### RECORDED INFORMATION
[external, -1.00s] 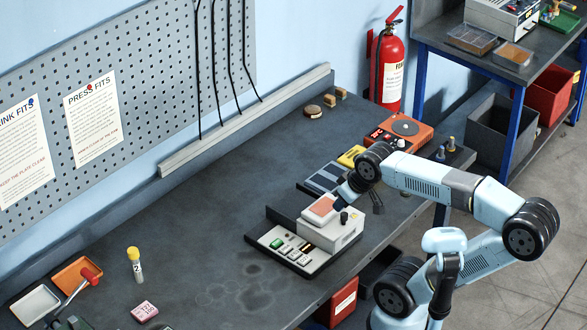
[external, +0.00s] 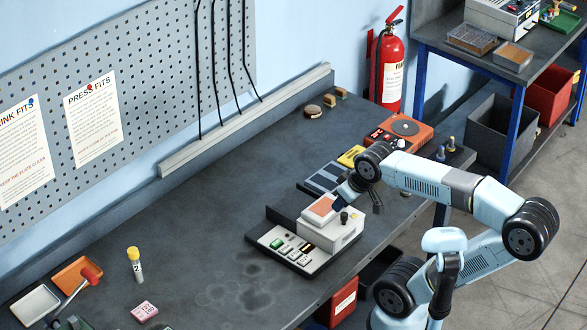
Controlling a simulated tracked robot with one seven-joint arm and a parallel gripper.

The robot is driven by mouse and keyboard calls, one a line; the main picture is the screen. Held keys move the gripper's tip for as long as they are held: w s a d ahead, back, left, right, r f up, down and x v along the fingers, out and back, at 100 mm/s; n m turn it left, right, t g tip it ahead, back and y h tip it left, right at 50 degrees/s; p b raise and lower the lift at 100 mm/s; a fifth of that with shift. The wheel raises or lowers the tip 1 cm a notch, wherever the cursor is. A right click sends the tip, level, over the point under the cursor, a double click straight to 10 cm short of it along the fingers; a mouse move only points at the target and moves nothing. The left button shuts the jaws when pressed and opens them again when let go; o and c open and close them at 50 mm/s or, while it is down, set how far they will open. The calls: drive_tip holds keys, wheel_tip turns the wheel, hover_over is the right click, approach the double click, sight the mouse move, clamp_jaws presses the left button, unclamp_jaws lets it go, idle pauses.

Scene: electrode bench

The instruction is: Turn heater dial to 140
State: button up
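A white box (external: 338,238) with a copper-coloured plate (external: 323,206) on top stands near the bench's right edge. A small black knob (external: 344,217) sits on it; I take this to be the heater and its dial. No number on the dial is readable. My gripper (external: 358,198) is low, just behind the box and close to its knob. Its fingers are small and partly hidden by my wrist, so I cannot tell whether they are open or touching anything.
A panel with green and white buttons (external: 290,252) adjoins the box on the left. An orange device (external: 400,131) with a round plate and red display stands behind my wrist, beside a yellow item (external: 350,156). The bench (external: 200,225) is clear in the middle.

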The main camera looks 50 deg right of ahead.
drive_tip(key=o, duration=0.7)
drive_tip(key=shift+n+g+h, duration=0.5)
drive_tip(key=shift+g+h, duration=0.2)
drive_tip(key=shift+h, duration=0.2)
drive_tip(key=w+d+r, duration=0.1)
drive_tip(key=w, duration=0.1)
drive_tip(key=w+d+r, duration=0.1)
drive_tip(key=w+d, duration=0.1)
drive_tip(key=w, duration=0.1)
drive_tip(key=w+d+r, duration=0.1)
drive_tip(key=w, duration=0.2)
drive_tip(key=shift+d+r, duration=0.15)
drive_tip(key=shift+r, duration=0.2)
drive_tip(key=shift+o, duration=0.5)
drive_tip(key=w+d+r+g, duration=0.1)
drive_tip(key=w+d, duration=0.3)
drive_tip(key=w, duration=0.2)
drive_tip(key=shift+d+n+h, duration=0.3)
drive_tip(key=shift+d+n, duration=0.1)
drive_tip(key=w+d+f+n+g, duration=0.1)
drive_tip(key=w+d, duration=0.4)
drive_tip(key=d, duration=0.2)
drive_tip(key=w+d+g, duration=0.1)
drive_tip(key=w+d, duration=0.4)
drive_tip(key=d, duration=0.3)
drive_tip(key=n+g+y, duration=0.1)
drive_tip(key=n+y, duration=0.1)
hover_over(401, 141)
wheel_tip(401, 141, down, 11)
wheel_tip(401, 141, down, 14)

### GIVEN INSTRUCTION
Exactly the lines from the line with "Scene: electrode bench" to the line with "The instruction is: Turn heater dial to 140", both included, are to be extracted, and no others.

### TASK OUTPUT
Scene: electrode bench

The instruction is: Turn heater dial to 140

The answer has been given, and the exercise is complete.